Niemal co czwarty Polak miał bezpośrednio w swoim otoczeniu do czynienia z próbą kradzieży danych czy z phishingiem poprzez fałszywe maile, strony, esemesy czy reklamy.
Mechanizm crime as a service sprawdza się
Przestępczość związana z oszustwami internetowymi jest procederem na skalę globalną i trudno oszacować, jaki udział wszystkich cyberprzestępstw w Polsce stanowią działania przestępcze grup spoza kraju.
- Call center, które są jednym z podstawowych elementów dokonywania oszustwa metodą na pracownika banku, rozmieszczone są na całym świecie.
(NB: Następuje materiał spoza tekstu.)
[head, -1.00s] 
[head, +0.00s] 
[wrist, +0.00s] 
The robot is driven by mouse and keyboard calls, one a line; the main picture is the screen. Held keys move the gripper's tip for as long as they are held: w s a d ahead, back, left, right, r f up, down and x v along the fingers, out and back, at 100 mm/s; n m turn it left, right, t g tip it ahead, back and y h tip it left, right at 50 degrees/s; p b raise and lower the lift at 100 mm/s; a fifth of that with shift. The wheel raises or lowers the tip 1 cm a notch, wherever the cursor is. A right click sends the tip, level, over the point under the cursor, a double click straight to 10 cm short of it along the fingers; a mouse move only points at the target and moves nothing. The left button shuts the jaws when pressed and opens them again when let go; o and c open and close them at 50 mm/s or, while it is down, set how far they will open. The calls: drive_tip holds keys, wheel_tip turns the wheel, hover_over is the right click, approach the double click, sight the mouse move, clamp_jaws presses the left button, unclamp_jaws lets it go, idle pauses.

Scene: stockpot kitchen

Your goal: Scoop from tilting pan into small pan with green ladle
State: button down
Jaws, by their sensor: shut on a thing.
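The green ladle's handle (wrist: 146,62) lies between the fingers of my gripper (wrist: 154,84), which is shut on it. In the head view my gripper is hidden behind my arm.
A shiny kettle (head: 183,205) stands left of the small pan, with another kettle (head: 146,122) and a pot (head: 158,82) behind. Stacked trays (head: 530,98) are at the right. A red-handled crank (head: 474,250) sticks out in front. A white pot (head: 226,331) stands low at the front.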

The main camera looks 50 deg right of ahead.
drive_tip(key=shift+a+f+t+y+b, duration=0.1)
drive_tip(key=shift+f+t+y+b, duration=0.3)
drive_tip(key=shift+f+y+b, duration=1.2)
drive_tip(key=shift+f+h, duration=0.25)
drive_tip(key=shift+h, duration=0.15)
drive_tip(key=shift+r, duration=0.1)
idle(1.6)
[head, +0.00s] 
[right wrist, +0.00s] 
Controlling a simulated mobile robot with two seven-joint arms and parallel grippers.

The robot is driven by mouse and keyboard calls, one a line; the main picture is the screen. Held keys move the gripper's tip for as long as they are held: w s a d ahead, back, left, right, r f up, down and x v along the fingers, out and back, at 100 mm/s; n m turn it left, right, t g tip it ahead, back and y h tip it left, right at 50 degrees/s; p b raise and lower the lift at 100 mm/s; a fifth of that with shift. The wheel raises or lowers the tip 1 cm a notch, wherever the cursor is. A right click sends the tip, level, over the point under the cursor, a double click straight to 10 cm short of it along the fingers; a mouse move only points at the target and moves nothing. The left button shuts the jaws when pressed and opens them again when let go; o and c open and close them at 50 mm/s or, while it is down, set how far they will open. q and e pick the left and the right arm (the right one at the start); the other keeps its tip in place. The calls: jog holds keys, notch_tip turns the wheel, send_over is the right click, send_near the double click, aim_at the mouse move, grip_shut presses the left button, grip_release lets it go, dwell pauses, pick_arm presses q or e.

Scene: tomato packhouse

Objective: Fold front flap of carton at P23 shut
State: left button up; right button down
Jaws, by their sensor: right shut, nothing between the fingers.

To problem zarówno w Stanach Zjednoczonych, Ameryce Południowej, jak i na Bliskim oraz Dalekim Wschodzie. Oprócz tego zorganizowane grupy przestępcze działają w oparciu o mechanizm crime as a service, czyli tworząc infrastrukturę przestępczą służącą np. do anonimizacji albo do masowego zbierania danych, czyli do phishingu, które następnie sprzedają innym grupom przestępczym. Cyberprzestępczości nie da się więc zamknąć ani na terenie jednego kraju, ani nawet kontynentu – mówi Adam Cieślak.
W 2024 r. polska policja zabezpieczyła środki finansowe w wysokości ponad 226 mln zł w toczących się sprawach o oszustwa popełnione w cyberprzestrzeni. i odzyskała ok. 46 mln zł pochodzących z przestępstw. W tym roku widoczna jest tendencja wzrostowa. Od stycznia do końca września policja zabezpieczyła środki finansowe w wysokości ponad 250 mln zł, a odzyskała ok. 35,5 mln zł.